Baby blues
MY FRIEND VICTORIA, drama, not rated, in French with subtitles, The Screen, 3.5 chiles
My Friend Victoria is the kind of film you wish would get made more often, showing interracial France in a way that is matter-of-fact rather than brutal or sentimentalized. The film tells a very human story, which swells into a haunting political statement.
What carries the film is the quiet dignity of Victoria (Guslagie Malanga). Victoria, a black girl who is being raised by her aunt, spends a night at the lavish apartment of a white classmate’s socialist family, the Savinets. That night, she feels protected by the older son, Edouard (Alexis Loret), and the connection stays with her; she walks by their building when she can and thus watches the two Savinet brothers grow up. After Victoria’s aunt dies, a church member, Diouma (Elise Akaba) and her daughter, Fanny (Nadia Moussa), take Victoria in.

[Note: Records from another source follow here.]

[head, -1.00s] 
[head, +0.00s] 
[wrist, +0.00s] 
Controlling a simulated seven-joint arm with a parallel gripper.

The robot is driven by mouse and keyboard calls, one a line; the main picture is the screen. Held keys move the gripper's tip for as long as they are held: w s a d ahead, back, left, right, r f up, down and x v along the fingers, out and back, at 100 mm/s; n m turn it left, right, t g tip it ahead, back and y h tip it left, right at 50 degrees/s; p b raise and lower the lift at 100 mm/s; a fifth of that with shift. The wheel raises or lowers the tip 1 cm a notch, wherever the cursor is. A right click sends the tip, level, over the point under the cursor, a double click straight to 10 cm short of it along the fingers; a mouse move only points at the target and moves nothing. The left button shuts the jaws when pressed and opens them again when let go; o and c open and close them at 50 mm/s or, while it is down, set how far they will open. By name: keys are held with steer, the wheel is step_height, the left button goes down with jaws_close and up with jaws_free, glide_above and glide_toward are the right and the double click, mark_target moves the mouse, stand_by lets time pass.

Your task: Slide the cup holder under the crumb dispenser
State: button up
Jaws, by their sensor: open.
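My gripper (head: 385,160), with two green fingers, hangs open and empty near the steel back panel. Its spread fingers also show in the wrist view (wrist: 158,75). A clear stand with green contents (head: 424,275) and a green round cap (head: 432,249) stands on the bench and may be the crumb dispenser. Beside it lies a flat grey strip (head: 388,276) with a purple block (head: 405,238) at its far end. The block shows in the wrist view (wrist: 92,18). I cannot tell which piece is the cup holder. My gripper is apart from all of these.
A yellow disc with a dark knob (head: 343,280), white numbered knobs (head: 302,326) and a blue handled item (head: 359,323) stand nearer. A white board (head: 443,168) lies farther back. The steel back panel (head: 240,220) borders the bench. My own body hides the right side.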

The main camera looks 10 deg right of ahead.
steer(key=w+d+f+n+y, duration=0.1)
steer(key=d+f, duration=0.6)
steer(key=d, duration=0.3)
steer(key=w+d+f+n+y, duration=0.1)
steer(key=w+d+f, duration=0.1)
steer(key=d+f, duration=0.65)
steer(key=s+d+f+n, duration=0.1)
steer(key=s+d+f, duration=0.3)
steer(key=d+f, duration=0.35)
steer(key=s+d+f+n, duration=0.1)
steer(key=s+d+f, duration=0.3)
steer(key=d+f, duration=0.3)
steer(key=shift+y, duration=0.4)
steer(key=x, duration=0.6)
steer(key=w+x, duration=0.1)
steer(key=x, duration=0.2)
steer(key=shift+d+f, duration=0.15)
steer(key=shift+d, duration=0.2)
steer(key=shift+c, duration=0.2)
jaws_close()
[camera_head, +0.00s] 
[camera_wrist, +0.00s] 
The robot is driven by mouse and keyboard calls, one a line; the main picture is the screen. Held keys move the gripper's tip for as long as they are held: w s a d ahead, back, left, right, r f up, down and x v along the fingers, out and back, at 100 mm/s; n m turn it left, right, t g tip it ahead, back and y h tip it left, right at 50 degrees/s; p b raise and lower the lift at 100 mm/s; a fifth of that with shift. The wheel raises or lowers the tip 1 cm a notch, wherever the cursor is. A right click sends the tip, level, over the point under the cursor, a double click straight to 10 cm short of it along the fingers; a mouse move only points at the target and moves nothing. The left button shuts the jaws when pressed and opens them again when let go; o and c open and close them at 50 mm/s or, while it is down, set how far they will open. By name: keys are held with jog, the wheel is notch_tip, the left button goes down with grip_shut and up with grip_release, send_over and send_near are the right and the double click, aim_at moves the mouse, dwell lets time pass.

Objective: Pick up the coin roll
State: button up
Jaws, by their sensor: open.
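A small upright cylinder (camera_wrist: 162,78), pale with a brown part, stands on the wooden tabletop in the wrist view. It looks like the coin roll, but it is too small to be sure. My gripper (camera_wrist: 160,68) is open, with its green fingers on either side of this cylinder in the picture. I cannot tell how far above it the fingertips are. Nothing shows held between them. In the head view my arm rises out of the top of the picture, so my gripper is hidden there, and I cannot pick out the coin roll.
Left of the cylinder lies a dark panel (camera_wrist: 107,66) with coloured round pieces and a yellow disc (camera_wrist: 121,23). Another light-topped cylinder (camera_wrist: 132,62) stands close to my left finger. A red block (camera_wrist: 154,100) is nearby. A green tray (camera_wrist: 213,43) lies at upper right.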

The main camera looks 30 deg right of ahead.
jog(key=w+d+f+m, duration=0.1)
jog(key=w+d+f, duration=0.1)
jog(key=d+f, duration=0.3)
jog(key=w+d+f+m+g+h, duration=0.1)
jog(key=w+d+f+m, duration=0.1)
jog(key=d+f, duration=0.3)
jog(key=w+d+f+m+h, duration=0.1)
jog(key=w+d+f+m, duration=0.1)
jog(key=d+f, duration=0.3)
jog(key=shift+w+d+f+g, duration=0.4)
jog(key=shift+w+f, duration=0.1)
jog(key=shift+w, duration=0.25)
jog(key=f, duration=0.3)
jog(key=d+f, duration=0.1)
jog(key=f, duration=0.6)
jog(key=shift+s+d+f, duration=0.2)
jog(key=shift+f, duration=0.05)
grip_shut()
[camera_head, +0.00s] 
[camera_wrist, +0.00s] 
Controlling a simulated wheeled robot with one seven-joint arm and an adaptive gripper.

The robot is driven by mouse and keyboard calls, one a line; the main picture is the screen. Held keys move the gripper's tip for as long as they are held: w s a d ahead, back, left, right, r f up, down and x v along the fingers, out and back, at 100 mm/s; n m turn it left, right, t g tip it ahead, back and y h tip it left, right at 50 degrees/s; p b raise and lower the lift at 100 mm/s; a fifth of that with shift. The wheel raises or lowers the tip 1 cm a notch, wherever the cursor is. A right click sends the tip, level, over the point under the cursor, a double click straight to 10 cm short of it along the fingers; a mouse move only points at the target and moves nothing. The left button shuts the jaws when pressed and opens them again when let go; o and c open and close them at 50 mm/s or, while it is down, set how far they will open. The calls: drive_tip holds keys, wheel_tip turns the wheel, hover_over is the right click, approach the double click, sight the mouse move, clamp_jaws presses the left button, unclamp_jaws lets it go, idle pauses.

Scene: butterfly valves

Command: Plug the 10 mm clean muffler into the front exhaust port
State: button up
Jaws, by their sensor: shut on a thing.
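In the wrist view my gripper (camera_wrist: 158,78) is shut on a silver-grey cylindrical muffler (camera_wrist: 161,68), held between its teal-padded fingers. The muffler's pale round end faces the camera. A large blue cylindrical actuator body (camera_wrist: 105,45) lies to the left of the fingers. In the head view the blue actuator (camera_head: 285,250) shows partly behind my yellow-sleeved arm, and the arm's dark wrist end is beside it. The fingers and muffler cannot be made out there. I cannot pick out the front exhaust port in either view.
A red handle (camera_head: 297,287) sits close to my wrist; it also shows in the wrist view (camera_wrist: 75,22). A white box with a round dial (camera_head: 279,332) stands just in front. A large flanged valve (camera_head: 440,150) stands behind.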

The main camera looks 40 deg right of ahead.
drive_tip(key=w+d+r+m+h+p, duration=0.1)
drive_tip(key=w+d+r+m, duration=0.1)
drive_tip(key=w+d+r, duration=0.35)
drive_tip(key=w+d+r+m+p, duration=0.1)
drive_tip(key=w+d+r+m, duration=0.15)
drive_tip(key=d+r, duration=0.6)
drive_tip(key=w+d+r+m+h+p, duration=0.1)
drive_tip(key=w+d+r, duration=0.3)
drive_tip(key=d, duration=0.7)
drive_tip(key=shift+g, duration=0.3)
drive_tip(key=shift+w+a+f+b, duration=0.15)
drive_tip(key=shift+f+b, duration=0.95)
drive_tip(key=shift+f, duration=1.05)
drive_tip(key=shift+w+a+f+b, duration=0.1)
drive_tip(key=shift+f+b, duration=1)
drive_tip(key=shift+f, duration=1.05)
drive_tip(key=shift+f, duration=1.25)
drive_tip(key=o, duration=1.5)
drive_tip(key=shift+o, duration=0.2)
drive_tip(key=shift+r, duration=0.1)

Jean-Paul Civeyrac directs this film, which is based on a short story by Doris Lessing, in the classic French tradition of showing a film’s narrator writing in a diary and then continuing the film in voice-over narration (see Diary of a Country Priest, 1951). There’s almost a sub-genre of French movies (The Intouchables, 2011) about the charming/complex friendship between white and black characters. So it’s refreshing here to have a black woman, Fanny, narrate the story of another black woman, Victoria.
As a young woman, Victoria works at a record store where she runs into her old classmate Thomas Savinet (Pierre Andrau). They have a summer relationship before he leaves for the U.S. After Thomas has left, Victoria finds out she is pregnant and wants to keep the baby. This is an episodic film: Victoria has her daughter, Marie (Maylina Diagne), and then she gets married to a black man and has a baby boy. A few years later, Victoria decides to tell Thomas about the existence of their biracial child. The Savinet family’s reaction is initially awkward, even humiliating: The older brother Edouard, whom Victoria once admired, is now a world-weary newspaper columnist who insists on a paternity test. After the wrinkles are smoothed over, however, the family absorbs seven-year-old Marie into the clan with something approximating glee. Marie brings the Savinets all together and makes them a family again. Victoria wonders if she is losing her daughter and senses that her black son won’t have the opportunities that are now offered to Marie.
Fanny’s brother says that “in France we have blacks, in America they have Barack Obama.” France has, unfortunately, lagged behind in integrating its immigrant population, so much so that this year, even Syrian refugees largely avoided France. Will France ever welcome its immigrants with anywhere near as much warmth as the Savinet family shows Marie? This heartwarming film does not broach tough questions — though the story could have handled more complexity — but it does move the discussion of race and class in the right direction.